Full Conference Call Transcript
Vincent Tizzio: Thank you, Cliff. Good morning, and thank you for joining our call. Let me begin by welcoming Matt Kirk in his first earnings call at AXIS as our Chief Financial Officer. Matt? We're delighted to have your partnership as we continue to steer access to deliver sustained shareholder value. AXIS is off to a very strong start in 2026 as we continue to build on our positive performance we are realizing significant benefits from enhancements we've made to our operating model and through our continued investments in products, distribution, technology and talent. We entered 2026 well positioned to benefit from all of the actions we've taken in recent years. Our portfolio remediation efforts are largely behind us.

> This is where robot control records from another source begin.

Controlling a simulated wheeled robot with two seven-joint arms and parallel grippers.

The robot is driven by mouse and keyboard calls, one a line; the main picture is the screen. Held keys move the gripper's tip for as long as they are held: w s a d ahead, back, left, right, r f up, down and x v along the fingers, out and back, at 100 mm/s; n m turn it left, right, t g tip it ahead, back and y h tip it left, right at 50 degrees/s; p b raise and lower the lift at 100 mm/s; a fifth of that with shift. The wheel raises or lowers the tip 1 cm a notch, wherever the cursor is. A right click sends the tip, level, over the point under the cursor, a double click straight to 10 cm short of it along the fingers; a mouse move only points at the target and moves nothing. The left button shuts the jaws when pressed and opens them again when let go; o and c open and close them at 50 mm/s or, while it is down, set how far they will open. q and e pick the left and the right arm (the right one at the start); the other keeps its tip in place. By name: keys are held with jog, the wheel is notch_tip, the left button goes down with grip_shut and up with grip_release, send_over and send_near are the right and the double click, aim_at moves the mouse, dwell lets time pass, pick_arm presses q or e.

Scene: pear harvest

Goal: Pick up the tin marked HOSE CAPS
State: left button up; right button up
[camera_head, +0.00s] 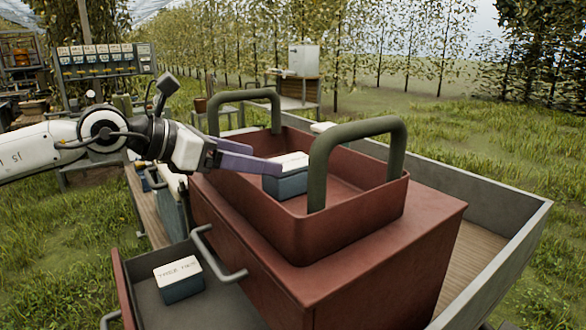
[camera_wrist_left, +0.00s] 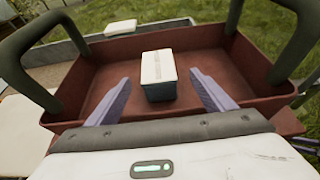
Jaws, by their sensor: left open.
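A blue tin with a white lid (camera_head: 287,183) stands in the red handled tray; the writing on its lid is too small to read. It also shows in the left wrist view (camera_wrist_left: 159,72). My left gripper (camera_head: 268,163), with purple fingers, is open over the tray's left side, its tips close to this tin. In the wrist view the fingers (camera_wrist_left: 160,78) stand to either side of the tin, with gaps. A second blue tin with a white lid (camera_head: 180,280) sits in the open drawer; its lettering is not clearly legible.
The red tray (camera_head: 362,208) has two tall green handles (camera_head: 398,155) and rests on a red chest (camera_head: 400,270). The open drawer (camera_head: 225,305) juts out at front left. A grey-sided cart bed (camera_head: 500,255) lies to the right. Another white-topped item (camera_head: 322,127) is behind the tray.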

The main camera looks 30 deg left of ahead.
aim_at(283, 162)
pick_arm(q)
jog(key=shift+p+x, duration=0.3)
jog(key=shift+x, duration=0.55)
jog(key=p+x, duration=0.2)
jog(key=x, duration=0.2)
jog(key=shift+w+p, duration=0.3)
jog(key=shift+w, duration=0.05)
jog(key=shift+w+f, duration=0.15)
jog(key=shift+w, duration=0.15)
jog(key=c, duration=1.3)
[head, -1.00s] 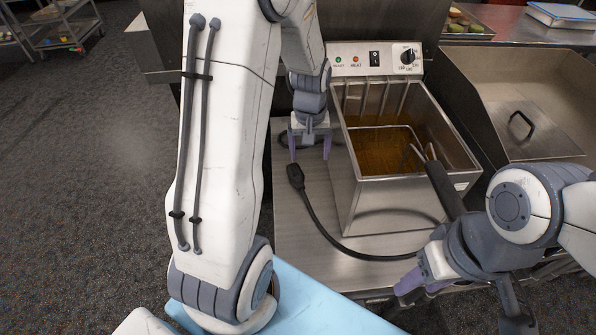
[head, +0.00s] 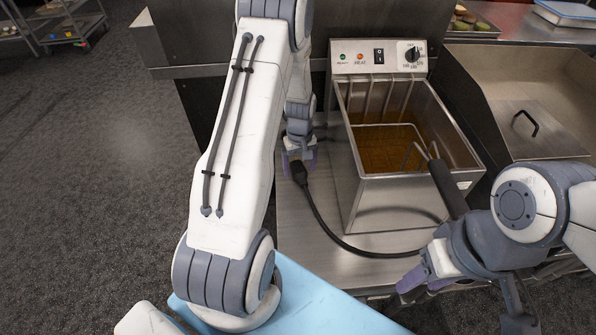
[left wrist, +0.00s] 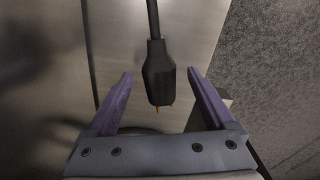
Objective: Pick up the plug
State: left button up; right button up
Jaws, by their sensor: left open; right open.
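The black plug (head: 299,174) lies on the steel counter left of the fryer, at the end of a black cord that curves round the fryer's front. In the left wrist view the plug (left wrist: 158,76) points toward my palm with its brass prongs showing, and it lies between the purple fingers, apart from both. My left gripper (head: 299,163) is open around the plug; my arm partly hides it in the head view. My right gripper (head: 412,287) is open and empty near the counter's front edge, below the fryer basket's handle.
The fryer (head: 400,150) with oil and a wire basket stands right of the plug. Its dark basket handle (head: 447,187) juts toward my right arm. A steel basin with a lid (head: 530,128) is further right.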

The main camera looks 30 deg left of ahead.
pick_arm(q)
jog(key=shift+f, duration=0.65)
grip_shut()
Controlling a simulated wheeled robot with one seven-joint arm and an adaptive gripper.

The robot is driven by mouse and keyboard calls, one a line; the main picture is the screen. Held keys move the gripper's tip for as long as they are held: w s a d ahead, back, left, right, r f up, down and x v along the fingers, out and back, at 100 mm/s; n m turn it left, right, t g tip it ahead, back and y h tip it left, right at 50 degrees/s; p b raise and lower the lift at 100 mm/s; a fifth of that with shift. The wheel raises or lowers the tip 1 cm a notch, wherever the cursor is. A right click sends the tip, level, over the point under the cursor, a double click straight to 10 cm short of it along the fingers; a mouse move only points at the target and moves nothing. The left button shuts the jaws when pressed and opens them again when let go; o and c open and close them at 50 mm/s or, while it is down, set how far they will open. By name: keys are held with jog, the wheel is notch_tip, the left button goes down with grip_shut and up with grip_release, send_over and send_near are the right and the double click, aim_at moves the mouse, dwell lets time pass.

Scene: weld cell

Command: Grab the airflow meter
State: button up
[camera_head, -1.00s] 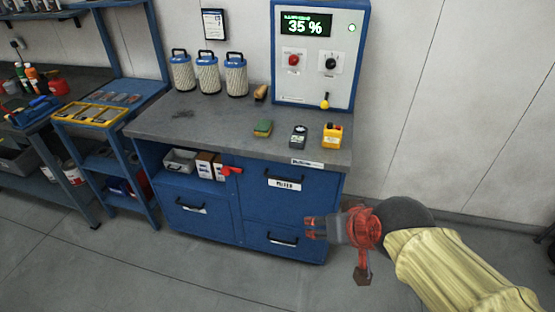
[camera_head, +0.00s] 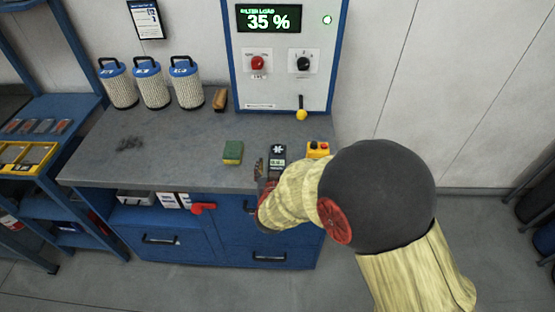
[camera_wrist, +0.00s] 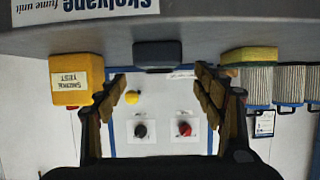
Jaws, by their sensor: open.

Our book of business is premium adequate resilient and positioned for targeted profitable growth. We've made strides in widening our global distribution platform to reach new channels, segments and geographies and -- we believe we can further harvest our expanded classes while penetrating attractive markets where access has historically been underrepresented. We've enhanced our customer value propositions and service model earning recognition with our highest Net Promoter Scores since we began recording our surveys. And we've made substantial investments in innovations and operations that are helping fuel the momentum in our performance. I'll now share some of the headline metrics for the quarter.
First, an annualized return on average common equity of 17%, a combined ratio of 89.8% gross written premiums of $3.1 billion, up nearly 11% over the prior year, driven predominantly by growth in attractive short-tail lines with short tail lines now constituting 60% of our overall premiums. Finally, we produced a 10.7% GA ratio in the quarter, driven by efficiency gains and higher earned premium. Let's now move to our segment results, and we'll begin with insurance. It was a strong quarter for our insurance business, highlighted by premium generations of $1.98 billion, underwriting income of $157 million, representing a 17% increase year-over-year and a combined ratio of 86.3%, a 0.4% improvement over the prior year.
Gross written premiums in insurance were up about 20% year-over-year, driven by continued execution in our core business, expanded classes and access capacity solutions capability which we will also refer to as SACS. This growth was reflected across 3 key areas. First, our underlying insurance portfolio demonstrated modest growth. This reflected rate, retention and disciplined underwriting actions across our established businesses and is fully consistent with our return objectives. Second, our expanded business classes contributed high single-digit growth in the quarter. These units are expected to continue to scale our largely short tail and address customer segments in attractive markets.
These include wholesale lower middle market, A&H pet insurance and specialty offerings such as Surety, U.S. marine, specialty E&O, Allied Health to name just a few. The remainder of the growth came from access capacity solutions, which draws on our experience and ability with third-party capital to develop and structure differentiated portfolios at scale. Protecting access downside and creating new sources of revenue. In ACS, 2/3 of the premiums that we booked were in short tail. We go to market through a variety of distribution channels that are broadly split between open brokerage and select delegated businesses.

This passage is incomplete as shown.